SELECT remunerations.id_princ,
       remunerations.id_cont,
       customer.t_contraco,
       remunerations.id_ct,
       ABS(SUM(remunerations.item1)) AS item1,
       ABS(SUM(remunerations.item2)) AS item2,
       ABS(SUM(remunerations.item3)) AS item3
FROM customer
     RIGHT OUTER JOIN remunerations ON (customer.id_cont = remunerations.id_cont)
     RIGHT OUTER JOIN contractuals ON (remunerations.id_ct = contractuals.id_ct)

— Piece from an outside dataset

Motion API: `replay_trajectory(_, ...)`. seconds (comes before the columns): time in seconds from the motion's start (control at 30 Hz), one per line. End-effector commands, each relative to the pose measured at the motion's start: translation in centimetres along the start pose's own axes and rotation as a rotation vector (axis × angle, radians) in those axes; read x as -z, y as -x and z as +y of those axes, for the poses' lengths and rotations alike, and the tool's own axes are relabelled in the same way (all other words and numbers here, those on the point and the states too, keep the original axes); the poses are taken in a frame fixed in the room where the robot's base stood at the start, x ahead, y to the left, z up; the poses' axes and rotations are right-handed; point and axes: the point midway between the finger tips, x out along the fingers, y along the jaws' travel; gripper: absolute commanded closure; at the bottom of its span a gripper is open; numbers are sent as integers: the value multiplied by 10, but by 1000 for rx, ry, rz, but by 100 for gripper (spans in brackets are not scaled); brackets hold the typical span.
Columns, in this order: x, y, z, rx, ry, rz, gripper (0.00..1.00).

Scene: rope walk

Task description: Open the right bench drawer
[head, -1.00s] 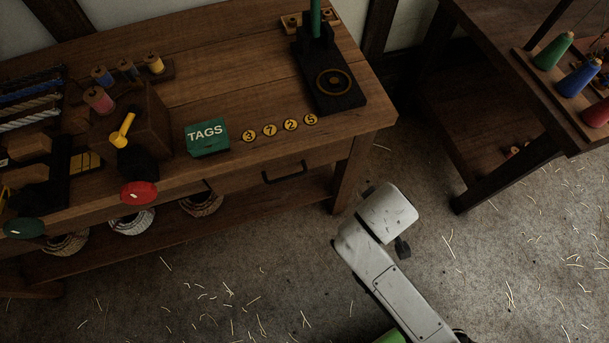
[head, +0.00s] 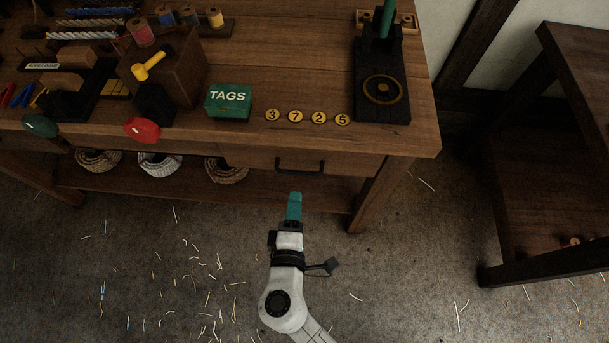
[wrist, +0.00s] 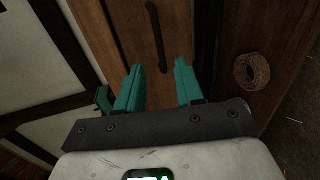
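The right bench drawer (head: 345,163) is a wooden front under the bench top, with a dark bar handle (head: 300,165). The drawer looks shut. My gripper (head: 294,200) is just in front of and below the handle in the head view, apart from it. In the wrist view its two teal fingers (wrist: 158,78) are spread with nothing between them. The handle (wrist: 156,30) shows ahead of the gap between the fingers, running up and down in that picture.
The bench top (head: 300,65) carries a green TAGS box (head: 229,101), several numbered yellow discs (head: 295,116) and a black stand (head: 382,95). Coiled ropes (head: 226,170) lie on the lower shelf. Another wooden table (head: 560,150) stands at the right. The floor before the bench is clear except for scattered fibres.

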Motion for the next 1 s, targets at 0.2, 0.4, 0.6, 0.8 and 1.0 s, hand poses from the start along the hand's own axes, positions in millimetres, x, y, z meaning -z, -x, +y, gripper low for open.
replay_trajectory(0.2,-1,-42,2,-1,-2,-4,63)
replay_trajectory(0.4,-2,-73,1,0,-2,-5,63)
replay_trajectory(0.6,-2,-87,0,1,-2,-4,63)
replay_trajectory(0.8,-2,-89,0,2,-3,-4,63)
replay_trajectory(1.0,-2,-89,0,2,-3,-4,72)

WHERE remunerations.id_princ = var_princ AND
      customer.active_cont = 1 AND
      customer.deactive_princ = 1 AND
      DATE_FORMAT(CONCAT(remunerations.anyo_trab, '-', remunerations.mes_trab, '-15'), "%Y-%m-%d") IN ((
              SELECT DATE_SUB(CONCAT(MAX(rm.anyo_trab),'-', MAX(rm.mes_trab),'-15'), INTERVAL '0-0' YEAR_MONTH) AS fecha2
              FROM
                remunerations rm
              WHERE rm.anyo_trab = YEAR (date_sub (NOW(), INTERVAL '0-4' YEAR_MONTH)) AND
                    rm.id_princ = var_princ AND
                    rm.id_cont = remunerations.id_cont
      )) AND
      (remunerations.finiquito_planilla IS NULL OR remunerations.finiquito_planilla >= var_fecha)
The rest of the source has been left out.